Dataset records
BEGIN
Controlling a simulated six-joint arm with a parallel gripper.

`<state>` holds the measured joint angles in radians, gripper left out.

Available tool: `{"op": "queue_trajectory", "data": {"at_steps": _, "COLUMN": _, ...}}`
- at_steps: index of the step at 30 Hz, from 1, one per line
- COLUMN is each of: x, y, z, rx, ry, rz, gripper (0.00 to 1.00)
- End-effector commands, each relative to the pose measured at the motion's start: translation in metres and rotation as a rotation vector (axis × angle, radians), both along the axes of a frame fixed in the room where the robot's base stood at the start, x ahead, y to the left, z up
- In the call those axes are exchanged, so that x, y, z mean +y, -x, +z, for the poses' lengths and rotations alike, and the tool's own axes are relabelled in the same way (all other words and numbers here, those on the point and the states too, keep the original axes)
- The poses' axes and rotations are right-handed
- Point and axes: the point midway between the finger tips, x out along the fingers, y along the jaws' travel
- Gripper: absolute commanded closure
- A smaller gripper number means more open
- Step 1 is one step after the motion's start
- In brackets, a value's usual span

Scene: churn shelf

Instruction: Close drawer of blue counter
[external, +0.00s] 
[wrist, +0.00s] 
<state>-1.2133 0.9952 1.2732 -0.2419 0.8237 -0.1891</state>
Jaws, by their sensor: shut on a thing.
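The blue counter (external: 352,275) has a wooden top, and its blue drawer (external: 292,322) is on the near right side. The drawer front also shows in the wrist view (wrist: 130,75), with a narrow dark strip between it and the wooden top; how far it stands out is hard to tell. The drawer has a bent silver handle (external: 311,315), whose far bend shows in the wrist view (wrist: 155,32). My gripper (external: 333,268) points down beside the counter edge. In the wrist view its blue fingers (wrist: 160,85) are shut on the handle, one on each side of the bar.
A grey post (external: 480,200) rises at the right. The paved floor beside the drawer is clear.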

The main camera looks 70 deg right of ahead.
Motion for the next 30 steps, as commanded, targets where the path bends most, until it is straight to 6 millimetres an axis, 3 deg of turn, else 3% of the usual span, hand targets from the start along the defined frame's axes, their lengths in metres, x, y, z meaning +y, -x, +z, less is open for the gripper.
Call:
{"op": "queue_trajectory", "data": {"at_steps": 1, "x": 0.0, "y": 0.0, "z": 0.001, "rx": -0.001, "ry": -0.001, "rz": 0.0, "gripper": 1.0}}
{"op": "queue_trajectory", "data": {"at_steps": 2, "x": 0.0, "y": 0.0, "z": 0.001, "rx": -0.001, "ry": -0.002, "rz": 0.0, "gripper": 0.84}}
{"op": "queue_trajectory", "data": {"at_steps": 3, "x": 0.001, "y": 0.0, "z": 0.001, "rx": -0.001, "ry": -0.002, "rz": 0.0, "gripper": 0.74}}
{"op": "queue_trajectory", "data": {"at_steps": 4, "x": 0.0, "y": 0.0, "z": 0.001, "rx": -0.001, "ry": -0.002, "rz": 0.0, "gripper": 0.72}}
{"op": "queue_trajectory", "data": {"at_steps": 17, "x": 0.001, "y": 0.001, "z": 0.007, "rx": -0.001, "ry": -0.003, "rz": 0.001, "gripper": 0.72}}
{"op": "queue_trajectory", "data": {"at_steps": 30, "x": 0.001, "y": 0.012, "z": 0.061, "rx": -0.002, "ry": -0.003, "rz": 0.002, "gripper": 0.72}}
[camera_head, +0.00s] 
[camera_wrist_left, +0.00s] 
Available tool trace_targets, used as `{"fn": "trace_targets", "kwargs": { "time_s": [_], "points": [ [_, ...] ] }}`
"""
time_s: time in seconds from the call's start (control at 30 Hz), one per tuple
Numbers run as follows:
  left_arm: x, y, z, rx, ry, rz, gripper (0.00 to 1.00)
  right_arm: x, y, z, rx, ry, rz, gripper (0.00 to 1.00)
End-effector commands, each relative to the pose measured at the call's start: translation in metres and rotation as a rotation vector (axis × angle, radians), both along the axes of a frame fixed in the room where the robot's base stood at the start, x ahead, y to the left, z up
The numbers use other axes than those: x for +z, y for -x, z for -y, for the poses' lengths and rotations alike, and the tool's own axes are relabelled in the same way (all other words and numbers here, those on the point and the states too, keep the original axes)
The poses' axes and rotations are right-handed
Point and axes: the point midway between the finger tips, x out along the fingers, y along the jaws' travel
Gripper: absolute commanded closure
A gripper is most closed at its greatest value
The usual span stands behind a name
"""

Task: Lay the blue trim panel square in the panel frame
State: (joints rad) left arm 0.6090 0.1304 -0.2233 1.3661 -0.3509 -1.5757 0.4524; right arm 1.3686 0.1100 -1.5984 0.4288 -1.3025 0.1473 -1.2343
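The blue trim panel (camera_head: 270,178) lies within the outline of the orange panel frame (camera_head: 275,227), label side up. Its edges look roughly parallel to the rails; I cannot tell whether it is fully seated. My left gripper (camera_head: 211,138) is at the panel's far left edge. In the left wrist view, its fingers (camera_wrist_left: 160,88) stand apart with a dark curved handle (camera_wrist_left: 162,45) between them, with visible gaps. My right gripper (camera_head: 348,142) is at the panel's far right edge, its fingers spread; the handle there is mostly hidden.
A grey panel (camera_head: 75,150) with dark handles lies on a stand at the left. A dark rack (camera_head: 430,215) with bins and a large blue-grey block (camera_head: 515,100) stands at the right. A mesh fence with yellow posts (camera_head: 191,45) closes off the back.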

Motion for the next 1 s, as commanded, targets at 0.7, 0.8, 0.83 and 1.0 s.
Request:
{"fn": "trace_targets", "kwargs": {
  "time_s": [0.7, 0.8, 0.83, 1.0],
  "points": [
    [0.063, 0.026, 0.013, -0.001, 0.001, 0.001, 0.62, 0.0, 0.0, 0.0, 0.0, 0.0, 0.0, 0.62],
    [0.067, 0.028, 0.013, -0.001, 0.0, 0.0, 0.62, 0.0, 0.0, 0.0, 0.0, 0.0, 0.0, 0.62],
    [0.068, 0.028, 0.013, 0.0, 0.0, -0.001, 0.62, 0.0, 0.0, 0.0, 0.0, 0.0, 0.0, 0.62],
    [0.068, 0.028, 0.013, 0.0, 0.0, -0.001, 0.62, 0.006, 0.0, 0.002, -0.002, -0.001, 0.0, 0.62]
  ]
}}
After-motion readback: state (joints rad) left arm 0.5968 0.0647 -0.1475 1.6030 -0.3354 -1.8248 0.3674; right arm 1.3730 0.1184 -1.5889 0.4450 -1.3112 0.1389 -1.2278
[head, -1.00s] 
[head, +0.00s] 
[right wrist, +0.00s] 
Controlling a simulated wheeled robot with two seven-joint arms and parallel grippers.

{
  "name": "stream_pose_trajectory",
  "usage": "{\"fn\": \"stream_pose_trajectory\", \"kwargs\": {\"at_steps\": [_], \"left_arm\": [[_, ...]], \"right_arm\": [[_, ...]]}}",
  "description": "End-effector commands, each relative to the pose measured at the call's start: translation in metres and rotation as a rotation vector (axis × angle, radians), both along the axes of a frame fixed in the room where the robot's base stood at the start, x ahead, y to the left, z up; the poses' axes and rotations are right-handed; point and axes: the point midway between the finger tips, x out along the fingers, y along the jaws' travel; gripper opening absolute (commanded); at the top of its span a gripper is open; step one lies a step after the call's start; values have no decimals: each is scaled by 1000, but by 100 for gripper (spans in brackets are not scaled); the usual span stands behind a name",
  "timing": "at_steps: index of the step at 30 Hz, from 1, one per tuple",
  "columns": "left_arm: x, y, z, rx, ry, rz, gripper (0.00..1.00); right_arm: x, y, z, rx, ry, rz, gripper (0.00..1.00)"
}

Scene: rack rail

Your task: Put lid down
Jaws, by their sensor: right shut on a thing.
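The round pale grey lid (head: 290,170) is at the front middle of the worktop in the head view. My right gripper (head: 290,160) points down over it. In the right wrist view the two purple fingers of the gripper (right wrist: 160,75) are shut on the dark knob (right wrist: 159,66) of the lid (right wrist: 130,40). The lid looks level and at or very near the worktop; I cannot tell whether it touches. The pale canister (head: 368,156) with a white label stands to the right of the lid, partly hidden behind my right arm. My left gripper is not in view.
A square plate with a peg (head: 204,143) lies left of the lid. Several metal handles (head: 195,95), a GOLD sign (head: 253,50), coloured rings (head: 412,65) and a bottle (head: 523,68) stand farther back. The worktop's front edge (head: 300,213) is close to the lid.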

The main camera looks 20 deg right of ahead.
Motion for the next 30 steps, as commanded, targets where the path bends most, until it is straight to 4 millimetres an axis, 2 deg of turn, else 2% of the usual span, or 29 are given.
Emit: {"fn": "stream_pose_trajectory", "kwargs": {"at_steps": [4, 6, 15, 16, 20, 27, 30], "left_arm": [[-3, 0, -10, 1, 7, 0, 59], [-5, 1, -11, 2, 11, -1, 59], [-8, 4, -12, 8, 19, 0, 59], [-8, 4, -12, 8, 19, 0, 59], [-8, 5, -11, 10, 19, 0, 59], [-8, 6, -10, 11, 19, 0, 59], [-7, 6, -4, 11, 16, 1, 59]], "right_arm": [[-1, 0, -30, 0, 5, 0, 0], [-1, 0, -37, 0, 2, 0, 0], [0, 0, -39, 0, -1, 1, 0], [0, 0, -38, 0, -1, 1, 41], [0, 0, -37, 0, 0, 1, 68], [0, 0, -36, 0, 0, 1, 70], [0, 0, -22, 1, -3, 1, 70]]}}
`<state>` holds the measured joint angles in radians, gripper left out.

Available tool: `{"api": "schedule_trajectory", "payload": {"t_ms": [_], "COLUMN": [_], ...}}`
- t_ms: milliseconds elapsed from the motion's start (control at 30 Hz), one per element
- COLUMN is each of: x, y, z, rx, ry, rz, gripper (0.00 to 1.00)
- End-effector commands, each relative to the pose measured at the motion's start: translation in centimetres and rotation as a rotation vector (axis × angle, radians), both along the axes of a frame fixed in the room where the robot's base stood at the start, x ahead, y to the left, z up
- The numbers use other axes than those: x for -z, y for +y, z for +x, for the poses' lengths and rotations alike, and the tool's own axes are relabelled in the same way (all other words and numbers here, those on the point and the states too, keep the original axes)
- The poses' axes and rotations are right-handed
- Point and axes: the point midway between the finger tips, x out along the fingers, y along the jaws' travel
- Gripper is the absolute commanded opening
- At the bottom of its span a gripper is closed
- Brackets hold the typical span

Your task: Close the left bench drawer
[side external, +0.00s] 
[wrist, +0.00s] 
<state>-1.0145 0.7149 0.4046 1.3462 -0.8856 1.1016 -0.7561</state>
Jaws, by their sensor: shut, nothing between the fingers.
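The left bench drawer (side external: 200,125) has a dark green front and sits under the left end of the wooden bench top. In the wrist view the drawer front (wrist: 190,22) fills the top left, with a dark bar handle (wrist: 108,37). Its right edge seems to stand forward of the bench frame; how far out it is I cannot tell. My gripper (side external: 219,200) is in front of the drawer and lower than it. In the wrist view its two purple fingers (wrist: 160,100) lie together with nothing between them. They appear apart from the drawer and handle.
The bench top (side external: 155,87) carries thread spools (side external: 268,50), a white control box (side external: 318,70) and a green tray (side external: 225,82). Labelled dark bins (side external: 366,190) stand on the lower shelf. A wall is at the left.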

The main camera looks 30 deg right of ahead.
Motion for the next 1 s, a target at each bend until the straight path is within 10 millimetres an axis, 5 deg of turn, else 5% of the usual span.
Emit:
END
**TASK BRIEF:** Extract exactly and only these lines: the line containing "- The numbers", the line containing "<state>-1.0145 0.7149 0.4046", and every line between them.

**SOLUTION:**
- The numbers use other axes than those: x for -z, y for +y, z for +x, for the poses' lengths and rotations alike, and the tool's own axes are relabelled in the same way (all other words and numbers here, those on the point and the states too, keep the original axes)
- The poses' axes and rotations are right-handed
- Point and axes: the point midway between the finger tips, x out along the fingers, y along the jaws' travel
- Gripper is the absolute commanded opening
- At the bottom of its span a gripper is closed
- Brackets hold the typical span

Your task: Close the left bench drawer
[side external, +0.00s] 
[wrist, +0.00s] 
<state>-1.0145 0.7149 0.4046 1.3462 -0.8856 1.1016 -0.7561</state>

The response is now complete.